Yet you can touch your work, it is real and tangible and as my dh says, he loves the bones of the place. Office work doesn't really replace that and dh will yearn for it all his life.

AKMD · 31/10/2011 10:19

YABU because you get triplets Envy and when you actually do visit the countryside you will stay long enough to appreciate the nice bits but not long enough to noitice all the boring/inconvenient bits.

jasonlovesme · 31/10/2011 20:39

They'll get 3 mnths off in the summer just ship them back to mid-wales on the farm.
Good luck for the triplets and top floor :0 .....I don't envy you

2ddornot2dd · 31/10/2011 20:51

I grew up on a farm in Yorkshire, my elder brother lives there still, with his children who are roughly the same age as mine (3 and 1).
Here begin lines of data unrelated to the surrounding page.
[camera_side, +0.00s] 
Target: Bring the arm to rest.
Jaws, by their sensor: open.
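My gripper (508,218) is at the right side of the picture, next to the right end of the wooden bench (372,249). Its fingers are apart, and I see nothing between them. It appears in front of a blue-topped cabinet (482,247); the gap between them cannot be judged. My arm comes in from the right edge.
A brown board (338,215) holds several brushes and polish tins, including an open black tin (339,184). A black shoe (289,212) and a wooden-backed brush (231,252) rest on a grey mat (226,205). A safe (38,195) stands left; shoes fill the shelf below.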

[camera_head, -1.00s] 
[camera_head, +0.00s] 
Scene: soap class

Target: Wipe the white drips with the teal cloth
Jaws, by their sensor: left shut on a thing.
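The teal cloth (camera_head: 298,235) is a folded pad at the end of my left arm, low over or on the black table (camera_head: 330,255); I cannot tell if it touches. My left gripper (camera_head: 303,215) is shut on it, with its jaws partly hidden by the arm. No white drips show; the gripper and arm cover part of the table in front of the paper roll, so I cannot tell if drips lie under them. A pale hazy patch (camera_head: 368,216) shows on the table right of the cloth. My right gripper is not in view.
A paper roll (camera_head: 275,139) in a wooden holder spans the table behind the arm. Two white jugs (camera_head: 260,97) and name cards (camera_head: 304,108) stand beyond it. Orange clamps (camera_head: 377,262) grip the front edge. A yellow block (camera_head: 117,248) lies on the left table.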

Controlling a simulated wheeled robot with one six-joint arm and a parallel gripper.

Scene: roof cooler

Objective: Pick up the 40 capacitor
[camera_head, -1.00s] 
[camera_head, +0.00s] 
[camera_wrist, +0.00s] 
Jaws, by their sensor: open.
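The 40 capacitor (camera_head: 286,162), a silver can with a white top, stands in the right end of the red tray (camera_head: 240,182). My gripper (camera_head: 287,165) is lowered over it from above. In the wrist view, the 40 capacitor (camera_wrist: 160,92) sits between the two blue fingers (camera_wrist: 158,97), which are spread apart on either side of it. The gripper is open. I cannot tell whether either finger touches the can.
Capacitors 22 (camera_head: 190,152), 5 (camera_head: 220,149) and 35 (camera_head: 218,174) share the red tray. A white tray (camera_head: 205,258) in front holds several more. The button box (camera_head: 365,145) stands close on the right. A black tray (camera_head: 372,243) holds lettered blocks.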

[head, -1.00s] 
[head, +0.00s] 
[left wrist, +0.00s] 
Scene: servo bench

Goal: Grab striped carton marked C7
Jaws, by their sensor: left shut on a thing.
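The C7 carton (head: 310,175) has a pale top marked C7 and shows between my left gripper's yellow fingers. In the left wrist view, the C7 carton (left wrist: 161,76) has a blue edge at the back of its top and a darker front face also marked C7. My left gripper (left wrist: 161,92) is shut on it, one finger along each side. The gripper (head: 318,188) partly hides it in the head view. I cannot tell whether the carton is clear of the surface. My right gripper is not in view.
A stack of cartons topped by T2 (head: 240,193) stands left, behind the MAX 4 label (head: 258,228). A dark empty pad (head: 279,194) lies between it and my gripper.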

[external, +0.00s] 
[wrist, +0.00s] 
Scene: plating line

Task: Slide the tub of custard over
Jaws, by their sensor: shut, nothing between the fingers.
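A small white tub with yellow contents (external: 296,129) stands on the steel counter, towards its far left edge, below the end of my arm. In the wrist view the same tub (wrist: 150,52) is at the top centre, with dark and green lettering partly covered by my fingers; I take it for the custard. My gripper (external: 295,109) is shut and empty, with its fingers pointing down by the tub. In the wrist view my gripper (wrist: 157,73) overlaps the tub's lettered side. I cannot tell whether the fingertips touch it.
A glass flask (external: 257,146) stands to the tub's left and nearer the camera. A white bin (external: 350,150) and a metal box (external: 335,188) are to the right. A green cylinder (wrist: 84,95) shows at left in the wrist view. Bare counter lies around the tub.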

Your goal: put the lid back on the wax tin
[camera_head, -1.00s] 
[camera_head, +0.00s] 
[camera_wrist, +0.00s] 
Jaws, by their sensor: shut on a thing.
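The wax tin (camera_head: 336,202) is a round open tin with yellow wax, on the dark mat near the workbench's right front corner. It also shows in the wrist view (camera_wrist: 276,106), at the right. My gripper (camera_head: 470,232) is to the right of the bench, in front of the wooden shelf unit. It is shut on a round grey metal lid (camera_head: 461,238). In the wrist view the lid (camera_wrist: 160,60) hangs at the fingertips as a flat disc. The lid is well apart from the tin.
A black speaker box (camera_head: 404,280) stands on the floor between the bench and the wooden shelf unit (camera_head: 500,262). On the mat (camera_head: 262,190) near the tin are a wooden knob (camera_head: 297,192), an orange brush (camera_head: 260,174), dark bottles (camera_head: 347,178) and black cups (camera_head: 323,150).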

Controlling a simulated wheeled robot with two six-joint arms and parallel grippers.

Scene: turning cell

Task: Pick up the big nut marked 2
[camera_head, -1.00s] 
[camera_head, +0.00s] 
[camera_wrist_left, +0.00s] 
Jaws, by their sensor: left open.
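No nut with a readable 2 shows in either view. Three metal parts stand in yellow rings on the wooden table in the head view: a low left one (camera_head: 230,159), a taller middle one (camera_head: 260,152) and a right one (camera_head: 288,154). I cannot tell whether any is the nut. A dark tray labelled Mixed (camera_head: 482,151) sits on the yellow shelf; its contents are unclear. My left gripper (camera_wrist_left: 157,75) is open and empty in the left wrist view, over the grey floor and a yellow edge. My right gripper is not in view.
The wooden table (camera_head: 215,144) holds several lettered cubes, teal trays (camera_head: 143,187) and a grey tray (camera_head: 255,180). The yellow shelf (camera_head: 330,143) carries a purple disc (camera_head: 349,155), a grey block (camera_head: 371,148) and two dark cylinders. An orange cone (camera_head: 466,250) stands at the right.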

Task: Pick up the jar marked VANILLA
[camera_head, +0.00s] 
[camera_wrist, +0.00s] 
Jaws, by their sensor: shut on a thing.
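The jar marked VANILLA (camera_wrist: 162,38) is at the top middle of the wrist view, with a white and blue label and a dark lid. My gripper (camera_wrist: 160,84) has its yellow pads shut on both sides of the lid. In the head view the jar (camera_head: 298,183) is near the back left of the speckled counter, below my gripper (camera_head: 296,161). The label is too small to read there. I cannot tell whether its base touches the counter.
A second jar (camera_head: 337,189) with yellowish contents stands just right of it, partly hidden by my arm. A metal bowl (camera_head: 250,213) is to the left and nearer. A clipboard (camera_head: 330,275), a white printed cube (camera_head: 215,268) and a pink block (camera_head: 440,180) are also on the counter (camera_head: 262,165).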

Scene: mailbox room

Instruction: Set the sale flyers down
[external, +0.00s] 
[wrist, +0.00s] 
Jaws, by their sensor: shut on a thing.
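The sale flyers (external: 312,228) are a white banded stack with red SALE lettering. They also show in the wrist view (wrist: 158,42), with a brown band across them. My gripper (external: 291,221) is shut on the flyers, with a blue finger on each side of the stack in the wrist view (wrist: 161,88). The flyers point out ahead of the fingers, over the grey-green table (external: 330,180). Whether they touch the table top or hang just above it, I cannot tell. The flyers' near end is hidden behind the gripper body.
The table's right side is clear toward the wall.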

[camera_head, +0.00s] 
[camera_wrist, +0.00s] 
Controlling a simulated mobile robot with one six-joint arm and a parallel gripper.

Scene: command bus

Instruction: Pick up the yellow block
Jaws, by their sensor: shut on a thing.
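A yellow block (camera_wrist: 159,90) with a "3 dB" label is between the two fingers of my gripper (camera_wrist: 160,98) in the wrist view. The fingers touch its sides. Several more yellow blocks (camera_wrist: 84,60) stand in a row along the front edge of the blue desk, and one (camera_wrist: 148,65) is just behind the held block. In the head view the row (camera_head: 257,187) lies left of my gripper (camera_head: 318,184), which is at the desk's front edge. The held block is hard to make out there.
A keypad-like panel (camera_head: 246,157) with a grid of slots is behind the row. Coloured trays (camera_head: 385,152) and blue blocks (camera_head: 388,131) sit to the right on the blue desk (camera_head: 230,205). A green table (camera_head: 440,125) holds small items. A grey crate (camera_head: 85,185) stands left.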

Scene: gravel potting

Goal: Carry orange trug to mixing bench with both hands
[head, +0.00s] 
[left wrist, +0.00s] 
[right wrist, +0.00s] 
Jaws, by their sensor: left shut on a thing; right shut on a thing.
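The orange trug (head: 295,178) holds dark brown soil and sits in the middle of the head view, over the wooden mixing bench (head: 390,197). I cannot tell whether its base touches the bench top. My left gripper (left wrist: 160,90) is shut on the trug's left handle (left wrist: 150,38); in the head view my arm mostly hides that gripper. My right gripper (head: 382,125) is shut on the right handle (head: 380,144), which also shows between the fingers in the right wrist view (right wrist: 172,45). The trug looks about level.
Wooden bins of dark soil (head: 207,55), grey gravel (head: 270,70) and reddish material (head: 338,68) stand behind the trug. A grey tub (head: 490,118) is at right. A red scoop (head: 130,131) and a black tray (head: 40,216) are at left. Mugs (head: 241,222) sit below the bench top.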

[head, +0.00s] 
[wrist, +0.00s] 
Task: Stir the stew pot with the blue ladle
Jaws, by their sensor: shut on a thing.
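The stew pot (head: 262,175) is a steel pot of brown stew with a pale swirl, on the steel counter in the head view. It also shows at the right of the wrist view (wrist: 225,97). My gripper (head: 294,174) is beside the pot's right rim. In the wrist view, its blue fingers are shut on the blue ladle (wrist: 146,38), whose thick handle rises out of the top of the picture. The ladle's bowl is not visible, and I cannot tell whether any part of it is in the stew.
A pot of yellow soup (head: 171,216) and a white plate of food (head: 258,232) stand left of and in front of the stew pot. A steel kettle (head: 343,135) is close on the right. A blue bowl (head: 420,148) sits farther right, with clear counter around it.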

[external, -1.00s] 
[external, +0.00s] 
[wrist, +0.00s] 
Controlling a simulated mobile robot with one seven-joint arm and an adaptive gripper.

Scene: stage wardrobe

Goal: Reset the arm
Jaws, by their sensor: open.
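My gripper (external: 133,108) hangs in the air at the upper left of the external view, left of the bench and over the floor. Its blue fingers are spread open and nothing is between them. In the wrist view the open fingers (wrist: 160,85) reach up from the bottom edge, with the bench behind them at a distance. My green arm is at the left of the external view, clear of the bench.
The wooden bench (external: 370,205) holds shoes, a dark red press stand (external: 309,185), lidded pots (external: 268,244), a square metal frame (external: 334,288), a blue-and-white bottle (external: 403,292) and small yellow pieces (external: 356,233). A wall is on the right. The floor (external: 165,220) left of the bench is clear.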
I live in suburban Manchester and nothing on this earth would make me move back (Even though I love it and visit nearly every week).

  1. The children cannot meet their friends without getting in a car. This means they are completely reliant on lifts, and will be until they are in their teens. DN's social skills are already behind my daughters because she just doesn't mix with as many children.
  1. Their mother, who grew up in a town feels very isloated, with only her MIL and FIL (my parents) for company, when my brother is at work.
  1. No steady income - farming doesn't make a huge income for most farmers, (much less than the minimum wage in most cases) and if you are ill you cannot take a day off. My brother had a burst appendix and was working again less than two weeks later. In the meantime my 70yr old Dad covered for him, but that might not be possible again.
  1. The loneliness. I remember being a teenager, and not seeing my friends for weeks in the holidays, because my parents were too busy to take me, and my brothers had left home. I could easily go 2-3 weeks without seeing anyone my own age.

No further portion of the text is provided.